Third, the Afghans weren’t left to do the job alone. Special forces from the United States and several other countries were there, providing tactical leadership and calling in air strikes. Pakistani troops also provided significant help — as many as 100,000 sealed the border and rounded up hundreds of Qaeda and Taliban fighters.

Did everyone spot the clunker? Right: These are the same points. Franks says “We did rely heavily on Afghans” but that “Afghans weren’t left to do the job alone.”

This is like telling someone, “First, I don’t want you to go alone. Second, I want someone to go with you.”

Nice trick. But it pales in comparison with Franks’ first point in defense of Bush and the reliance on Afghans in trying to capture bin Laden. Read carefully.

We don’t know to this day whether Mr. bin Laden was at Tora Bora in December 2001. Some intelligence sources said he was; others indicated he was in Pakistan at the time; still others suggested he was in Kashmir. Tora Bora was teeming with Taliban and Qaeda operatives, many of whom were killed or captured, but Mr. bin Laden was never within our grasp.

Oh, retired Gen. Franks, if “we don’t know to this day whether Mr. bin Laden was at Tora Bora,” how do we know he “was never within our grasp”?
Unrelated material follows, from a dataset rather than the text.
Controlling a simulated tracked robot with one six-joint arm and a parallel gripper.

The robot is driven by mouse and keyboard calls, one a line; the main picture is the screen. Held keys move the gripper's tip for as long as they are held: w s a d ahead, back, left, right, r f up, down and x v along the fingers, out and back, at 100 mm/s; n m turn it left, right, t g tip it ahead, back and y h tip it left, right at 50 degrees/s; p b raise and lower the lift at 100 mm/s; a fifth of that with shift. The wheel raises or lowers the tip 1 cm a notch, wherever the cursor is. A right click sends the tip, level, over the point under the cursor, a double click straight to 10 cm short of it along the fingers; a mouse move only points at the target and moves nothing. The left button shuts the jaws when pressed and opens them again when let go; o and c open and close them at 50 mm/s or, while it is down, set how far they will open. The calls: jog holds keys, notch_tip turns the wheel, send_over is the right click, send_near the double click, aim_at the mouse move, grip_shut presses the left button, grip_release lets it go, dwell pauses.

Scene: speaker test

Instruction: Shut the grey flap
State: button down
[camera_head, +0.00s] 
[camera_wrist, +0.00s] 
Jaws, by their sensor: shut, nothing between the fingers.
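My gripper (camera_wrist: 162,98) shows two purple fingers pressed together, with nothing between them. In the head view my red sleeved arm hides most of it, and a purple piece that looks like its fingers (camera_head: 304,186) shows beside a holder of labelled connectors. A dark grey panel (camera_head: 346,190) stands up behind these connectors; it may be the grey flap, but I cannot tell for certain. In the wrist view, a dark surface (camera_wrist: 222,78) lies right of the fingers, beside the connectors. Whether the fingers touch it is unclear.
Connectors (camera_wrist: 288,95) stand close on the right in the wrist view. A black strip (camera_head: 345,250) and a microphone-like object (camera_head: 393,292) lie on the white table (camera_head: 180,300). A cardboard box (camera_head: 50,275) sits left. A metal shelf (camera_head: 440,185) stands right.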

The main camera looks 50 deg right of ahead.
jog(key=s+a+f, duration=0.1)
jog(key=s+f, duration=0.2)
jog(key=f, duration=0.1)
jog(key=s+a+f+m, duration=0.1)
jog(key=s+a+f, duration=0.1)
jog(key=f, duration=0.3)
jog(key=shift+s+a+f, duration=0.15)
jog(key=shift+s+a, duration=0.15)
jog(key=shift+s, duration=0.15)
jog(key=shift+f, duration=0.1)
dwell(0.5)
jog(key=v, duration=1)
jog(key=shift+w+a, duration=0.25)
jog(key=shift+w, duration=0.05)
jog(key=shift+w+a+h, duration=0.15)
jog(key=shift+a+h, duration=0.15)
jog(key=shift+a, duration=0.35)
Franks also fails to reply to Kerry’s assertion that the Afghans we “were there” with in Tora Bora had only weeks earlier been supporters of bin Laden and the Taliban, making them poor choices as allies — in fact, as guides on which we relied — in this crucial effort. Presumably this is because Franks can’t refute it, since he certainly shouldn’t be ignoring it: Kerry has made this charge as frequently as he’s made the one about our military outsourcing. Franks wraps up his defense on the Afghan front by insisting we had enough troops there to call it “a center of focus.” (This is wonderful language, something along the lines of Bush noting in his January State of the Union speech that “the Kay Report identified dozens of weapons-of-mass-destruction-related program activities” in Iraq.)

But enough troops, one wonders, for what? To let bin Laden go? To hand great portions of the country back to the warlords? To let Afghanistan again become the world’s top producer of opium?

Well done, Franks. It’s clear why we have the terrorists on the run ... and terrorist attacks on the rise.